İngilizcesi Theo kelimesinin Türkçesi olan Teo kelimesi Yunanca “theos”dan türetilmiştir ve Tanrı anlamına gelir. Dini milliyetçilik yerine Teo-Milliyetçilik kavramını tercih etmemin nedeni de din kelimesinin anlamının belirsizliği. Bunun yerine Tanrı kelimesi hem birçok farklı dini kapsıyor hem de Tanrı’nın tarihe müdahale ettiği ve bir ulusu seçtiği gibi daha kurtuluşçu bir vizyonu içeriyor. Dini milliyetçilik dediğimizde son zamanlarda özellikle aklımıza Amerika ve Trump geliyor. Teo-Milliyetçilik kavramının hem Amerika için hem de Amerika dışındaki dini milliyetçilikler için kullanılabileceğini düşünüyorum. Ayrıca bu adlandırma bizi neoliberal ve sol jargonun “aşırı sağ milliyetçilik” gibi oldukça renksiz ve ideolojik tanımından da kurtaracaktır. Trump’ı, Putin’i ya da Modi’yi “aşırı sağ” olarak adlandırmak oldukça sığ kalacaktır.

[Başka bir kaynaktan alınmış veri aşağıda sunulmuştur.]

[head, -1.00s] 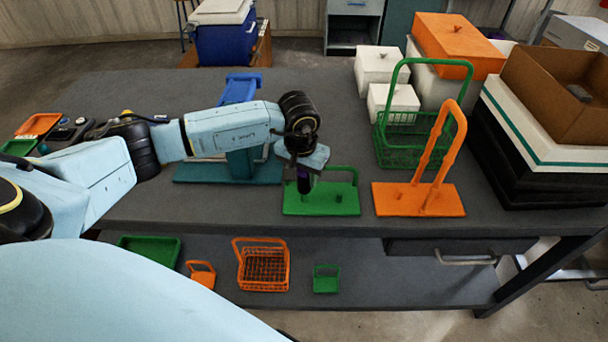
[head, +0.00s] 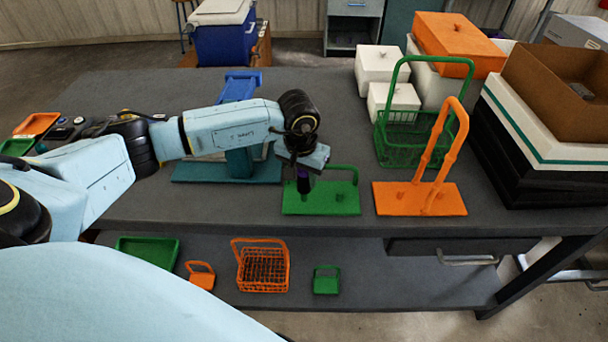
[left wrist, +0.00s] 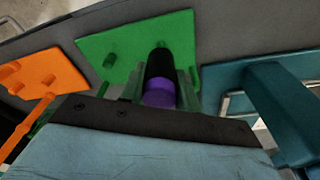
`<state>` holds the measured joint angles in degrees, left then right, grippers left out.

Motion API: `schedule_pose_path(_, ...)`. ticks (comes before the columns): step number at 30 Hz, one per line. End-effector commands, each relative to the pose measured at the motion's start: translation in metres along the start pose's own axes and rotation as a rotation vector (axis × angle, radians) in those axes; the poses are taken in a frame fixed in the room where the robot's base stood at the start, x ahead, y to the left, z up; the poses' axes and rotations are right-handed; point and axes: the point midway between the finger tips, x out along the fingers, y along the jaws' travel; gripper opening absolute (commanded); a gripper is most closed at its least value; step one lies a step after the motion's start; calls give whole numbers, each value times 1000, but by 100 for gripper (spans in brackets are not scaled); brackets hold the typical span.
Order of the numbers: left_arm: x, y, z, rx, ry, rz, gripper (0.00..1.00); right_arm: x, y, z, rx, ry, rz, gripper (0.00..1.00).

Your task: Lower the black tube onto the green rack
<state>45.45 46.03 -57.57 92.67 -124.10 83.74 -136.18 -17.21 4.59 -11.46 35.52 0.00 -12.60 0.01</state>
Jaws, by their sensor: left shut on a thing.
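The black tube (left wrist: 160,66) has a purple band (left wrist: 160,95) and shows between my left fingers in the left wrist view. It also shows as a small dark and purple shape (head: 303,183) in the head view. My left gripper (head: 303,172) is shut on it, above the left part of the green rack. The tube looks roughly upright. The green rack (head: 332,203) is a flat plate with a short peg and a green rod handle behind; it also shows in the left wrist view (left wrist: 125,42). I cannot tell whether the tube's lower end touches the plate.
An orange rack (head: 393,198) with a tall handle stands just right of the green rack. A teal stand (head: 195,172) is close on the left. A green wire basket (head: 393,150), white boxes (head: 380,66) and a cardboard box (head: 550,95) stand behind and right. The back middle is clear.

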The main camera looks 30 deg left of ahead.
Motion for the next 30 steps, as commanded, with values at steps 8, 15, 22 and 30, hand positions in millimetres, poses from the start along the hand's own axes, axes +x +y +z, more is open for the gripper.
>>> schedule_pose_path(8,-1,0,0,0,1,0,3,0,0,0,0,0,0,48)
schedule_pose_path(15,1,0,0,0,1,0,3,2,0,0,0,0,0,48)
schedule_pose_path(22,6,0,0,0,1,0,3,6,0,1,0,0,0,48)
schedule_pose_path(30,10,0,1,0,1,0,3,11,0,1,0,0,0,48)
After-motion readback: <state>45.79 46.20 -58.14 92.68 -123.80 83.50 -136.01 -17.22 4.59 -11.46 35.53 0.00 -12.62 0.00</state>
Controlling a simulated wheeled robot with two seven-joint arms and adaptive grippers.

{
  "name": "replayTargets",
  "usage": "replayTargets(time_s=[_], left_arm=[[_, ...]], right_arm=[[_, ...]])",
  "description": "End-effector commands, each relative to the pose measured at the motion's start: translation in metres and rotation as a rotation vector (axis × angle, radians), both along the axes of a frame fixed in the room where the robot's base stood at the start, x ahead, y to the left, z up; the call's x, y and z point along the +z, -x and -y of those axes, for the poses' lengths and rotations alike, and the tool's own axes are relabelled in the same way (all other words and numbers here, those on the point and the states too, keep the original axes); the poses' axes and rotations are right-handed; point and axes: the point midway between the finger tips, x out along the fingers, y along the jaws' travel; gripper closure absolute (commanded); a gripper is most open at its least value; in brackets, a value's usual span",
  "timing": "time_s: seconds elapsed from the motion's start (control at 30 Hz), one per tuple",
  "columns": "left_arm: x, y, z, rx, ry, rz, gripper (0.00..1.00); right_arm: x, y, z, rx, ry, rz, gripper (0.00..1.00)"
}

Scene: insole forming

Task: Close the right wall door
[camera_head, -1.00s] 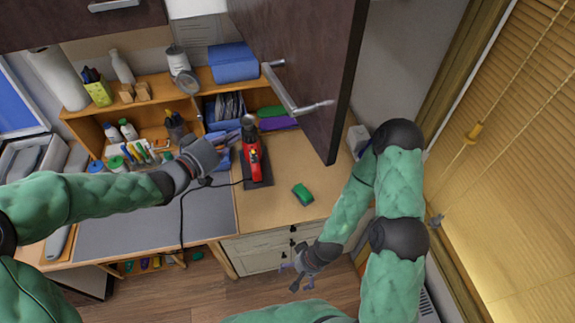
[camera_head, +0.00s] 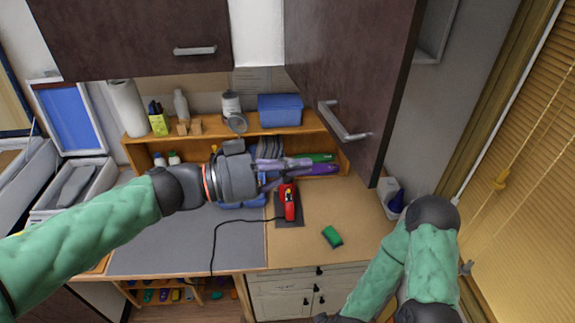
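The right wall door (camera_head: 362,70) is a dark brown cabinet door. It stands swung open at the upper right, edge toward me, with part of the cabinet's inside showing behind it. Its silver bar handle (camera_head: 343,122) is on the face turned left. My left gripper (camera_head: 300,171) is in front of the shelf, left of and below the handle. It touches neither door nor handle. Its fingers look apart, with nothing between them. My right arm is at the lower right; its gripper is cut off by the bottom edge.
A closed wall door (camera_head: 135,35) hangs at the upper left. A wooden shelf (camera_head: 270,128) carries a blue box (camera_head: 280,109) and a can. A red tool (camera_head: 289,201) and a green block (camera_head: 332,237) are on the desk (camera_head: 345,205). Window blinds (camera_head: 525,190) are at the right.

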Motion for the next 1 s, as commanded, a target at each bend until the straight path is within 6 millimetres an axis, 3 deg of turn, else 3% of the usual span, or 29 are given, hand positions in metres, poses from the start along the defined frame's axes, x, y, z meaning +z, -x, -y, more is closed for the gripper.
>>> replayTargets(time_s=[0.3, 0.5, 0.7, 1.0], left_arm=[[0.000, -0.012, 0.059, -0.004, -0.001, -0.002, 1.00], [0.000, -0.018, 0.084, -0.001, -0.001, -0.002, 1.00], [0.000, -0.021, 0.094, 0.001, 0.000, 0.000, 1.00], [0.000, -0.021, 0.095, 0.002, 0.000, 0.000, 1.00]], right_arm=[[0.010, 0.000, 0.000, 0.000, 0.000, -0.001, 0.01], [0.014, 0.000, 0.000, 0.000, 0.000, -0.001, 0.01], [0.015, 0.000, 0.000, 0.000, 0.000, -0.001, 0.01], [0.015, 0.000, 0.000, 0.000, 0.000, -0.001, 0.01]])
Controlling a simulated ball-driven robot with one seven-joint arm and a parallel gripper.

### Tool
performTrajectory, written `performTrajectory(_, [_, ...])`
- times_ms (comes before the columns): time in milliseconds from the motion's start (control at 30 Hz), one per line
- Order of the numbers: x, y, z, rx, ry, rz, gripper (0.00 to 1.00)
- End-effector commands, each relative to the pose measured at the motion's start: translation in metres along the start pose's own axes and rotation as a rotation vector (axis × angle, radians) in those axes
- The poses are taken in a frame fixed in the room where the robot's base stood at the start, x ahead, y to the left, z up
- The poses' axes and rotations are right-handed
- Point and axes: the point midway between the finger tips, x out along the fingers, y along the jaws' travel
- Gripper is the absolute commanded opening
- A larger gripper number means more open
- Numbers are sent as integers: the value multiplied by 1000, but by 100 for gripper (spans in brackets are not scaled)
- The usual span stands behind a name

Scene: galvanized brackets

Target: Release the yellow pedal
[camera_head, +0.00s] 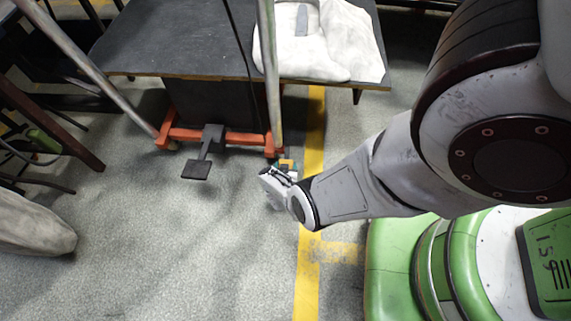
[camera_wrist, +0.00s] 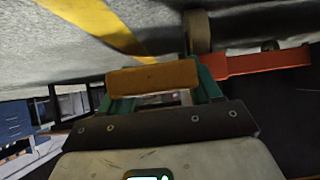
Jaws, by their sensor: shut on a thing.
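The yellow pedal (camera_wrist: 153,77) is a short orange-yellow bar lying crosswise between the two green fingers of my gripper (camera_wrist: 158,88). My gripper is shut on it. In the head view my gripper (camera_head: 284,171) reaches low to the floor at the right front corner of the cart's red base (camera_head: 240,138). A small bit of the yellow pedal (camera_head: 287,163) shows there at the fingertips. A caster wheel (camera_wrist: 197,32) stands just beyond the pedal in the wrist view. The pedal's mounting is hidden.
A black foot pedal (camera_head: 196,169) juts forward from the middle of the red base. The cart's dark top (camera_head: 190,45) carries a pale sack (camera_head: 340,45) and overhangs the base. A yellow floor line (camera_head: 310,220) runs beside my gripper. Open grey floor lies in front.

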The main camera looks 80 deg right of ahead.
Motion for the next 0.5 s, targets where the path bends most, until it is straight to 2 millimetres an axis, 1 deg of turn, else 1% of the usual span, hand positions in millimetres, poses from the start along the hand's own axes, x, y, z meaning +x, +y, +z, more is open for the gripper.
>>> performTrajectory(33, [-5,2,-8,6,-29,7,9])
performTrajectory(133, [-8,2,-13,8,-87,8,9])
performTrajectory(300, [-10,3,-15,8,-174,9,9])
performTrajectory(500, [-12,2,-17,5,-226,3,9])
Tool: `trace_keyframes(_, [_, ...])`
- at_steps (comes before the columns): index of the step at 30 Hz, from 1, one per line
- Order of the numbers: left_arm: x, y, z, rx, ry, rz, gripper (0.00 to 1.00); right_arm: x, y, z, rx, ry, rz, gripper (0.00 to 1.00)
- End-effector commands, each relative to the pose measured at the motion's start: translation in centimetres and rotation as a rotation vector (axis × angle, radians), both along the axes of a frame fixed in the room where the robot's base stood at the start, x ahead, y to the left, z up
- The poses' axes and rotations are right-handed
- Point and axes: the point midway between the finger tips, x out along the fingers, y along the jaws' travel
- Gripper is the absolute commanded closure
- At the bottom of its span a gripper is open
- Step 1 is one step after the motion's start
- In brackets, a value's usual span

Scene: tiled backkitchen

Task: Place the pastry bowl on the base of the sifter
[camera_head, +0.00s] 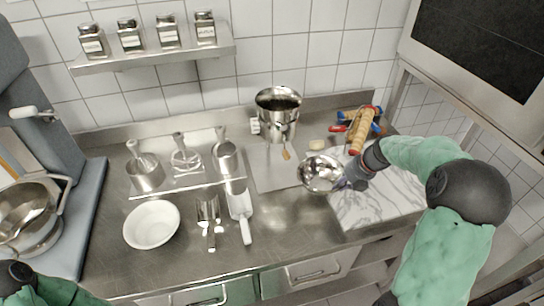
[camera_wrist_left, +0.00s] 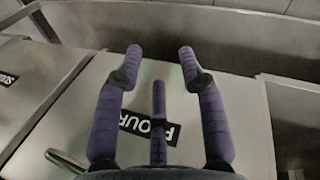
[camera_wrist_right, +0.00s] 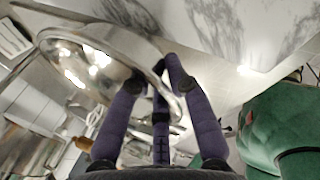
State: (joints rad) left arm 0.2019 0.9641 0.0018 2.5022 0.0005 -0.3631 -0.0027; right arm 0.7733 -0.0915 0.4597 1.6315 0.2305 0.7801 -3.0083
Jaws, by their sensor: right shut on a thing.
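A shiny metal bowl (camera_head: 318,176), which I take for the pastry bowl, is held by my right gripper (camera_head: 342,182) at its right rim. In the right wrist view the gripper (camera_wrist_right: 168,68) is shut on the edge of the bowl (camera_wrist_right: 75,62). The sifter (camera_head: 278,112) is a metal cylinder with a dark open top, standing at the back of the counter, up and left of the bowl. Its base (camera_head: 265,170) seems to be the flat metal plate below it. My left gripper (camera_wrist_left: 160,65) is open and empty in front of drawer fronts; only its arm shows in the head view.
A small pale item (camera_head: 316,145) lies near the sifter.

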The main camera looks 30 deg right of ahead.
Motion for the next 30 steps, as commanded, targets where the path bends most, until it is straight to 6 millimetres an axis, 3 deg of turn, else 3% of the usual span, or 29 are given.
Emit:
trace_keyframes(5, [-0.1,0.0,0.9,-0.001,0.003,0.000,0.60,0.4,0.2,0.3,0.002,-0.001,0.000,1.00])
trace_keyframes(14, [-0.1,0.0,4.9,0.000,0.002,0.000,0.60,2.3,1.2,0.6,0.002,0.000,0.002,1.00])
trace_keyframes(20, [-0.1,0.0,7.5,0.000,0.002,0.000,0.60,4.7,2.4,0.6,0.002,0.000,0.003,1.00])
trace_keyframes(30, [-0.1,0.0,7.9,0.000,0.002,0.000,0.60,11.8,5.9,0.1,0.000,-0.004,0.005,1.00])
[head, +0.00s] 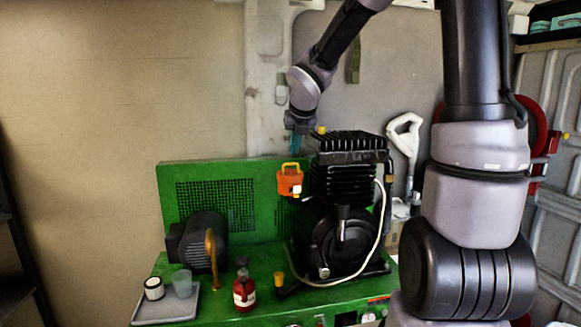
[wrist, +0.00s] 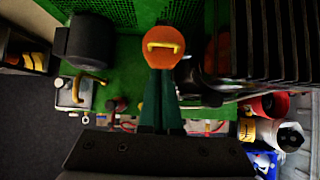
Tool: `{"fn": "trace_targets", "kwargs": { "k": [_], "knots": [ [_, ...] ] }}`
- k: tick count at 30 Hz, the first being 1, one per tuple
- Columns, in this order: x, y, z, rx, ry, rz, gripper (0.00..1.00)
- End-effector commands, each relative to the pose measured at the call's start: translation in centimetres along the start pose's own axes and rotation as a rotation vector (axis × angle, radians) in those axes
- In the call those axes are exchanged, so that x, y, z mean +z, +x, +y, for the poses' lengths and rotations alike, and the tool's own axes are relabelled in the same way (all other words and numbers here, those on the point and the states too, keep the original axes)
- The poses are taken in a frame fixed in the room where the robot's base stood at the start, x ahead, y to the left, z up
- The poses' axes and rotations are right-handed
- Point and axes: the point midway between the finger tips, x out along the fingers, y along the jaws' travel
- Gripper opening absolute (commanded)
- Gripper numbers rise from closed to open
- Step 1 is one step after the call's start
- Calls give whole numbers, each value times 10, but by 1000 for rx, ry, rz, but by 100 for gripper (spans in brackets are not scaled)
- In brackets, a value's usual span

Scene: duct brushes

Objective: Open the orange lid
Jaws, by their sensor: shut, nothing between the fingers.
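The orange lid (wrist: 163,60) shows as a round orange disc with a yellow handle (wrist: 163,46) in the wrist view. In the head view the orange piece (head: 288,185) with its yellow handle stands in front of the green back panel, just left of the black finned machine. My gripper (wrist: 163,72) is shut and empty. Its teal fingers point at the lid's near edge in the wrist view and overlap it there; I cannot tell whether they touch. In the head view the gripper (head: 298,148) is above the orange piece, pointing down.
The black finned machine (head: 345,185) stands close on the right. A black motor (head: 205,238), a yellow-brown hooked pipe (head: 212,262), a red bottle (head: 244,293) and a grey tray (head: 160,312) with cups are on the green bench. Free space lies above the left side.

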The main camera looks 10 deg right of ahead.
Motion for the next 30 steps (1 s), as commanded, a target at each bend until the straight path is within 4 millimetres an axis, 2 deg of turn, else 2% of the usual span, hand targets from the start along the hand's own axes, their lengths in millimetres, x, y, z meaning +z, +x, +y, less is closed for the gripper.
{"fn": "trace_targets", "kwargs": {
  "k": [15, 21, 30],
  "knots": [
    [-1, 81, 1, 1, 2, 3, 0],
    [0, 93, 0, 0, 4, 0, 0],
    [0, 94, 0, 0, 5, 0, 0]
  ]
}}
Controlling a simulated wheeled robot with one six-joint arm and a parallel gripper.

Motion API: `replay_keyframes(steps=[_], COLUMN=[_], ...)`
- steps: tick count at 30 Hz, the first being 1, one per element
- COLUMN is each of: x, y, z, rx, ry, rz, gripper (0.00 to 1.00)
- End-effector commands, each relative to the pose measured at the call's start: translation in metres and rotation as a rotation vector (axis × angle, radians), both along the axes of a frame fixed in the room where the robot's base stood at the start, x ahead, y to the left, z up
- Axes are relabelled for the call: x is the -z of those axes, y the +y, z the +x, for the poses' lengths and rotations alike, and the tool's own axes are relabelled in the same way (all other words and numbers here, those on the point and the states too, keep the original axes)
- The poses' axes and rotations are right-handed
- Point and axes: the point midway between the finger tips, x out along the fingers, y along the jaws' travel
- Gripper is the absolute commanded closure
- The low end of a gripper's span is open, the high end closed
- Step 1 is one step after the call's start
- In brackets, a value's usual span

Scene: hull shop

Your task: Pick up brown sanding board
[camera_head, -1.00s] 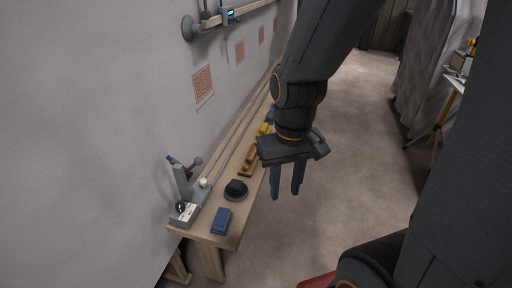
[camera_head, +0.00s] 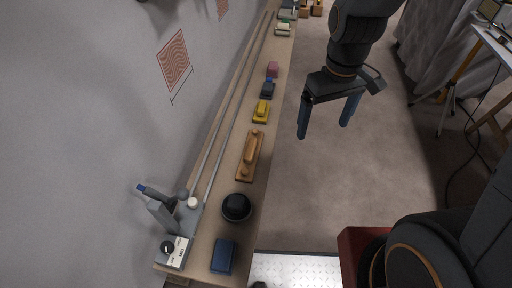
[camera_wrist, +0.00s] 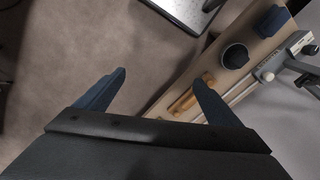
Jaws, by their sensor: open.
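The brown sanding board (camera_head: 250,156) lies on the narrow wooden bench, lengthwise along it, between a yellow block and a round black item. It also shows in the wrist view (camera_wrist: 184,103), partly hidden behind one finger. My gripper (camera_head: 325,120) is open and empty, with fingers pointing down, to the right of the bench over the floor. In the wrist view my two blue-grey fingers (camera_wrist: 150,88) stand wide apart, with mostly bare floor between them. The gripper is apart from the board.
On the bench (camera_head: 212,225) stand a round black item (camera_head: 236,207), a blue block (camera_head: 222,256), a yellow block (camera_head: 261,111) and a grey device (camera_head: 173,250). Long rods run along the wall side. A tripod stand (camera_head: 460,75) is at right. Floor between is clear.

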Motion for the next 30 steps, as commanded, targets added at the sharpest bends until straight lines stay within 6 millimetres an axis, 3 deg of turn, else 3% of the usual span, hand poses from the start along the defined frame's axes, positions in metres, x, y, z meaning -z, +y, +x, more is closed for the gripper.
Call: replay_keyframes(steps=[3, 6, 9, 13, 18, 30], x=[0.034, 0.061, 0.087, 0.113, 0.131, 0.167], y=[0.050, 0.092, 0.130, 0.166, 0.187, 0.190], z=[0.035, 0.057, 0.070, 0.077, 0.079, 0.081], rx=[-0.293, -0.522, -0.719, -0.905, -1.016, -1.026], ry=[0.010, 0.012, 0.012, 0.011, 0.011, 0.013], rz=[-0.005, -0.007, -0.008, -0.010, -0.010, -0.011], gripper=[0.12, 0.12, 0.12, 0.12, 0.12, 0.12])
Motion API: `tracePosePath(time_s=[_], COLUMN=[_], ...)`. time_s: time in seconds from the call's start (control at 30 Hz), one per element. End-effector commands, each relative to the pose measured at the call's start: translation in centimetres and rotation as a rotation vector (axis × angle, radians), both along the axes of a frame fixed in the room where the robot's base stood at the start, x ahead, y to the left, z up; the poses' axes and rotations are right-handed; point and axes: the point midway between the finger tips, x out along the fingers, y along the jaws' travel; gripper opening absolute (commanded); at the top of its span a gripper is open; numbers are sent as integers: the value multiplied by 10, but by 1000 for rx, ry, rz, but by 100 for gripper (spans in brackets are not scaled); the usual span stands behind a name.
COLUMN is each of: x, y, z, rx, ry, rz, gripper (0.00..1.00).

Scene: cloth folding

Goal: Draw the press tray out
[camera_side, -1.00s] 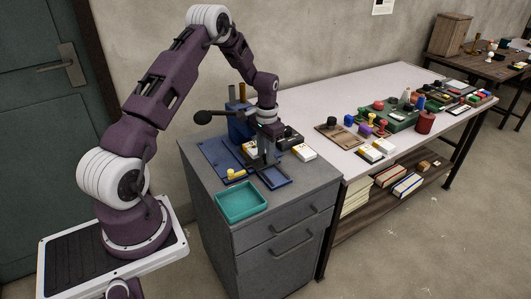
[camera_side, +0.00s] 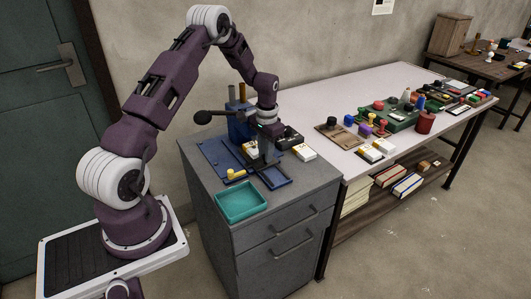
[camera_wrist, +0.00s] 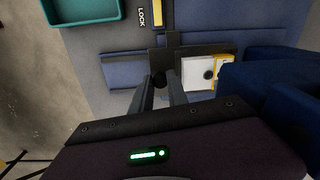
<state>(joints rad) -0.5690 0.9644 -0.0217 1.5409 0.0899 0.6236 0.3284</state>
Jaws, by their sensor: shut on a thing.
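The press (camera_side: 239,128), blue with a black side lever, stands at the back of the grey cabinet top. Its shallow blue tray (camera_side: 277,180) lies flat at the right of the blue base plate. In the wrist view the tray (camera_wrist: 122,71) shows as blue panels on both sides of a dark crosspiece. My gripper (camera_side: 262,160) reaches down over the tray from above. In the wrist view my gripper (camera_wrist: 160,76) has its fingers closed around a small black knob (camera_wrist: 158,80) at the crosspiece. The fingers hide part of the knob.
A teal bin (camera_side: 241,202) sits at the cabinet's front edge. A small yellow piece (camera_side: 236,174) lies on the base plate. The cabinet's front right corner is clear.

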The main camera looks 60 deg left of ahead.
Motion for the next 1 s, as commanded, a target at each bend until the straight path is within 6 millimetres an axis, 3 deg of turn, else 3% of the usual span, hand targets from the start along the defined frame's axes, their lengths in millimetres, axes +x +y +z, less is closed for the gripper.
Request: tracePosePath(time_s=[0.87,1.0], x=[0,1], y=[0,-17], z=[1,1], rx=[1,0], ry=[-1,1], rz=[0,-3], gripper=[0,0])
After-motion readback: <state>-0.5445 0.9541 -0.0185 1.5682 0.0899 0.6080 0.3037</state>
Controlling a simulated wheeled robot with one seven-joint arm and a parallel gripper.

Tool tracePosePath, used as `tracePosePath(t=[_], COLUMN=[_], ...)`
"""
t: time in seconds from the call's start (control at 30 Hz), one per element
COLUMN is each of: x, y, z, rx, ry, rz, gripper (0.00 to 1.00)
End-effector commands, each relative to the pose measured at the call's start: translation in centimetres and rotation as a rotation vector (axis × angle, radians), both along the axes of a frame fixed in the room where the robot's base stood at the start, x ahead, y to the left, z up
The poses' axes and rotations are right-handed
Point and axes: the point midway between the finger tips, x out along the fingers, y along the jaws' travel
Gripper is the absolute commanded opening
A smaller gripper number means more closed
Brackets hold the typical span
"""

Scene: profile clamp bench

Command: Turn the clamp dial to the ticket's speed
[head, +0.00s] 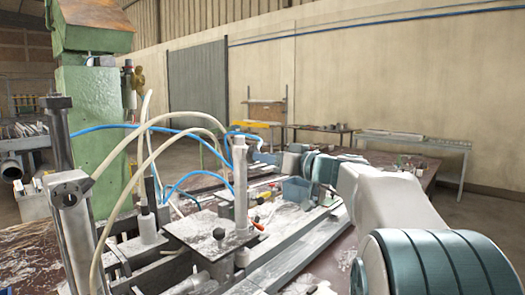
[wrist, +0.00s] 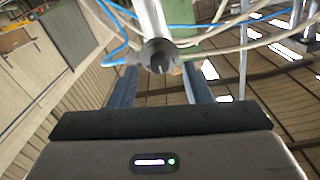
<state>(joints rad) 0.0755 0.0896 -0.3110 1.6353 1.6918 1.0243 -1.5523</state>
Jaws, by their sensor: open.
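My gripper (wrist: 160,85) is open in the wrist view, with its two fingers apart and nothing held. The end of a grey metal cylinder (wrist: 159,55) with a dark centre shows just beyond the fingertips; I cannot tell its exact distance. In the head view my gripper (head: 262,157) is small, behind and right of an upright grey post (head: 240,185). A small black knob (head: 219,234) stands on the flat metal plate (head: 195,228); I cannot tell whether it is the clamp dial. No ticket or dial marks can be read.
Blue and cream hoses (head: 150,165) arch over the clamp bench and cross beyond my fingers in the wrist view. A blue bin (head: 296,191) and small tools sit on the bench. A green machine column (head: 97,120) stands at the left. Open floor shows at the far right.

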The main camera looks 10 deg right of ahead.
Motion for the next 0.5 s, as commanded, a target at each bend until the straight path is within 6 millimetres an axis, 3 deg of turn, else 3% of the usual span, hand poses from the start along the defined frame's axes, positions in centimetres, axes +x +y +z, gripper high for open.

Teo-Milliyetçiliğin birçok farklı görünümü olsa da sanırım en yalın ve keskin halini yine Amerika’da ve Trump’ın politikalarında görebiliyoruz. Bu nedenle bundan sonraki çalışmalar için ikinci önerim “Rus Teo-Milliyetçiliği”, “Amerikan Teo-Milliyetçiliği”, “Türk Teo-Milliyetçiliği” veya “Hindu Teo-Milliyetçiliği” gibi çalışma konularını çeşitlendirmek olacaktır. Çünkü temel iddiam tüm bunların çatı olarak bir tür Teo-Milliyetçilik oldukları ama kendilerine has bir takım dini ve sosyal özellikler taşıdıklarıdır. Şimdilik bu yazıyı “Amerikan Teo-Milliyetçiliği” ve onun en güçlü temsili olan Trump’ın rüyasındaki Amerika’nın nasıl olduğunu anlamakla sınırlayacağım.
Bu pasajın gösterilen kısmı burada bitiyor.